Eoin Treacy's view -
The foregoing factors present perceptional problems especially when met with sizable gains in employment that would normally result in rapid household income growth. It is tempting to see rent and OER increases as only the result of higher levels of demand. But despite recent glimmers of meaningful wage growth (mostly in lower wage, lower hours employment sectors) and the longer term reduction in U-3 unemployment to historically low levels, median U.S. household income in 2018, adjusted for inflation, remained less than 4% higher than it was at the turn of this century, 18 years ago (see Figure 13).
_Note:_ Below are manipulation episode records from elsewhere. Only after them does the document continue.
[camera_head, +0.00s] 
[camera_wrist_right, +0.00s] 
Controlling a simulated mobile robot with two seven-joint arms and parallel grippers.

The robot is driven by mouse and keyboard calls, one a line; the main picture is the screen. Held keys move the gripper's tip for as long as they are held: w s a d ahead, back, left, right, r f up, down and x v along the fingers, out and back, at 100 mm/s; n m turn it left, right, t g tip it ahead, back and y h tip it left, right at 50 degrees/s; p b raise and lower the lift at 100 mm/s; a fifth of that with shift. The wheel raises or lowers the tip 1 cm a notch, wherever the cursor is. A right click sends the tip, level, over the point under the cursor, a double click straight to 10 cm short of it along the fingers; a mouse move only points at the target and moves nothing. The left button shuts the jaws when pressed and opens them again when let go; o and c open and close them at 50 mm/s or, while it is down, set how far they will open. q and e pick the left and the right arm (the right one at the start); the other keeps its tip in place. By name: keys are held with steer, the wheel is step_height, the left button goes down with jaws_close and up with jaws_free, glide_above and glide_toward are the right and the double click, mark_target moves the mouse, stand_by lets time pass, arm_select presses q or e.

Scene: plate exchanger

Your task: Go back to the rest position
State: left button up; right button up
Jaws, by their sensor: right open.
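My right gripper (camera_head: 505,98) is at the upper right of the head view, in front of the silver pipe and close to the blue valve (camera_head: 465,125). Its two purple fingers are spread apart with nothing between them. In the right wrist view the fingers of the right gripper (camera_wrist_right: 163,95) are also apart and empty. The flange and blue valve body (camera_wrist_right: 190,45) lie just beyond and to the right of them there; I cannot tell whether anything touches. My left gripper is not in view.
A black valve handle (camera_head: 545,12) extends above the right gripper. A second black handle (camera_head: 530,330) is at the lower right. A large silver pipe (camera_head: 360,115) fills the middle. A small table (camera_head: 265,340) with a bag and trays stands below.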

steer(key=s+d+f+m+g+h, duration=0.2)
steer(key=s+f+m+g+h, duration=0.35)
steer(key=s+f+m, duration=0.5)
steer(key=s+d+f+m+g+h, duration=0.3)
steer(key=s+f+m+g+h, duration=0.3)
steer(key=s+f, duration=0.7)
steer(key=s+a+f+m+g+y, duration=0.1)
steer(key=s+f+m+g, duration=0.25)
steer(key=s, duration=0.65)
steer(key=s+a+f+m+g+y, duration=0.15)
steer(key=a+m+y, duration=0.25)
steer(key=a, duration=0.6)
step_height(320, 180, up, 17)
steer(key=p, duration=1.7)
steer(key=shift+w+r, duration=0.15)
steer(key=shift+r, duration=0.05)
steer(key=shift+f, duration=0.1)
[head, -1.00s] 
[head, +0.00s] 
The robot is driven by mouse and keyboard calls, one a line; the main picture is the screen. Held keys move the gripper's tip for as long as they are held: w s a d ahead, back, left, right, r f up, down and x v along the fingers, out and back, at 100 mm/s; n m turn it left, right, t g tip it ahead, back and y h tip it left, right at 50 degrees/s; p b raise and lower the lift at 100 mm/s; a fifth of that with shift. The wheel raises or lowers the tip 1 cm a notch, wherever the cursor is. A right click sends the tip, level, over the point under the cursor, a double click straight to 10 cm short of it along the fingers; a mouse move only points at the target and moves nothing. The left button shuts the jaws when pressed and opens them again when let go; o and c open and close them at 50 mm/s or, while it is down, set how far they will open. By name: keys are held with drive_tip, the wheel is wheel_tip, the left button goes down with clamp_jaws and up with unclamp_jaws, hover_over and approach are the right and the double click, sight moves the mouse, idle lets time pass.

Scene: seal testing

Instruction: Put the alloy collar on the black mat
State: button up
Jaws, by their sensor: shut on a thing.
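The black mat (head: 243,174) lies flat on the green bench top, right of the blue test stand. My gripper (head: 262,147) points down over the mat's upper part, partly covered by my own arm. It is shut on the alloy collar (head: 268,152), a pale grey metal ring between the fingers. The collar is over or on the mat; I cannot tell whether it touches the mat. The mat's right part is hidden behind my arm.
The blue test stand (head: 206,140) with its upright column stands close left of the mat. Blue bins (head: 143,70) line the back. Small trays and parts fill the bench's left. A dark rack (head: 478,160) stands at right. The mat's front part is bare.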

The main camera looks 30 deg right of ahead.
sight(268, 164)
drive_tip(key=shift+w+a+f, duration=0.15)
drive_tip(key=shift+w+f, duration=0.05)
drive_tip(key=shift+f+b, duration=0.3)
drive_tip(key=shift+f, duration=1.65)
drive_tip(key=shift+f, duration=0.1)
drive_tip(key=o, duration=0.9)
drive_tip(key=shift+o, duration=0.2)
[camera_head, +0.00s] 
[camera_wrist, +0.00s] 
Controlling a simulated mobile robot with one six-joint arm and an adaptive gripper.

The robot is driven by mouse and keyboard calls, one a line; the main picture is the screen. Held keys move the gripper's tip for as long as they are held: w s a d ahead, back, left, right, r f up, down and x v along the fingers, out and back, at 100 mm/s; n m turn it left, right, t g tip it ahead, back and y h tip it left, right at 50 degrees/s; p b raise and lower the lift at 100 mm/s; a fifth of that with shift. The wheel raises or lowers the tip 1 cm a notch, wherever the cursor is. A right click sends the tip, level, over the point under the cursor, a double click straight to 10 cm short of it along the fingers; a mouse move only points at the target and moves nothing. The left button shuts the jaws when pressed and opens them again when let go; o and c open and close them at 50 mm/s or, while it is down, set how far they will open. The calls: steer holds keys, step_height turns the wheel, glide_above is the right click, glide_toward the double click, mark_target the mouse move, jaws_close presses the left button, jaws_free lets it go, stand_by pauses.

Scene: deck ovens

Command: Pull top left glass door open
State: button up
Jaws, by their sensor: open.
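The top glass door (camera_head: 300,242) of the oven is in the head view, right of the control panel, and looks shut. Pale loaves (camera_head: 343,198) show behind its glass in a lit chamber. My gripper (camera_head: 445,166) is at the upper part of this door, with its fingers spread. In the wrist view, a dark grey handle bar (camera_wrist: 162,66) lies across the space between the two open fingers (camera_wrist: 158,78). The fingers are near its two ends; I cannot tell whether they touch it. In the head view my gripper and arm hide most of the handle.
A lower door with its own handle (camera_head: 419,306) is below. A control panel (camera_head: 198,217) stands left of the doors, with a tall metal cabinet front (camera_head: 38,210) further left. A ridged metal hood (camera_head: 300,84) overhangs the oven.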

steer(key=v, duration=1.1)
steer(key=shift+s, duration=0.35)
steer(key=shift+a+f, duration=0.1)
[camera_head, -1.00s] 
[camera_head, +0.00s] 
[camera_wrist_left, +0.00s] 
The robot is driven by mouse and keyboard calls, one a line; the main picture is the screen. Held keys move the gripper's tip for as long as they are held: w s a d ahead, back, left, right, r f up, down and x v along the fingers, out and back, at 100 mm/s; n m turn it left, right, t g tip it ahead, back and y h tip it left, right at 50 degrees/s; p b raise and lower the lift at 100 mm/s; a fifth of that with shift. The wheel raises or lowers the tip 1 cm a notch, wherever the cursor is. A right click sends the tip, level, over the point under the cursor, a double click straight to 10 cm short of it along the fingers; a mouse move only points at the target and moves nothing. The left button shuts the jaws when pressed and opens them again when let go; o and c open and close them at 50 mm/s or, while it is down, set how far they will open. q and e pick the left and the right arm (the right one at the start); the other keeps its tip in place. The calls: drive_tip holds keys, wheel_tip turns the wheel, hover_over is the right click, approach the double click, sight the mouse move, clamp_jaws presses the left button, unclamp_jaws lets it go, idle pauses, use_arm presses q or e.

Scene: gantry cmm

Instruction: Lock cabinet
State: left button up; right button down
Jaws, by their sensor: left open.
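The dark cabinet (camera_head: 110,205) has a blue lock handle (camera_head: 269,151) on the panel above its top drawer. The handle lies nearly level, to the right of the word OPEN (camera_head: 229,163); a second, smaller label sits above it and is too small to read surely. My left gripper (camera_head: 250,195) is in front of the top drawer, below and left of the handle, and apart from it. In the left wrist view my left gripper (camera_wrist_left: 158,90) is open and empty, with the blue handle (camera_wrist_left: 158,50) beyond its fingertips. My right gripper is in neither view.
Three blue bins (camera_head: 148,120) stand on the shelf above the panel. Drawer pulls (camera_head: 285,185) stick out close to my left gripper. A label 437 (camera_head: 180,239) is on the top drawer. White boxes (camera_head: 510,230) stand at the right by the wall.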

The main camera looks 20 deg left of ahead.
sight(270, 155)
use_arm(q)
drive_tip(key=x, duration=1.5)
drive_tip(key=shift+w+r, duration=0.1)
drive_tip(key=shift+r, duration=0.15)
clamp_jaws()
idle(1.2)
So there is something else going on here. As Figure 5 illustrates, the contribution of rent and OER to core CPI inflation hit a historic high of 81% in the summer of 2017. While such contribution moderated some in 2018, it remains the lion’s share of core inflation and is again increasing in proportion.
This begs another question, what would be the level of core inflation without price growth in rent and OER? There was evidence at the end of Q4 2018 that rents declined nationwide on an annual basis for the first time in more than six years, according to the Zillow Group real estate database9. Now this data, if the trend continues, will take some time to percolate through to the BLS and BEA data - even longer for it to migrate from rents to OER estimates – but if it persists it will clearly result in materially lower inflation data in 2019. Far lower than the FOMC was banking on to support its monetary policy actions of 2018.
I found this to be a very interesting and educative report not least for its breakdown of the composition of CPI figures. The Fed dot plot which will be released on Wednesday, along with its rate decision, is being eagerly anticipated by investors for some perspective of just how dovish the Committee has become.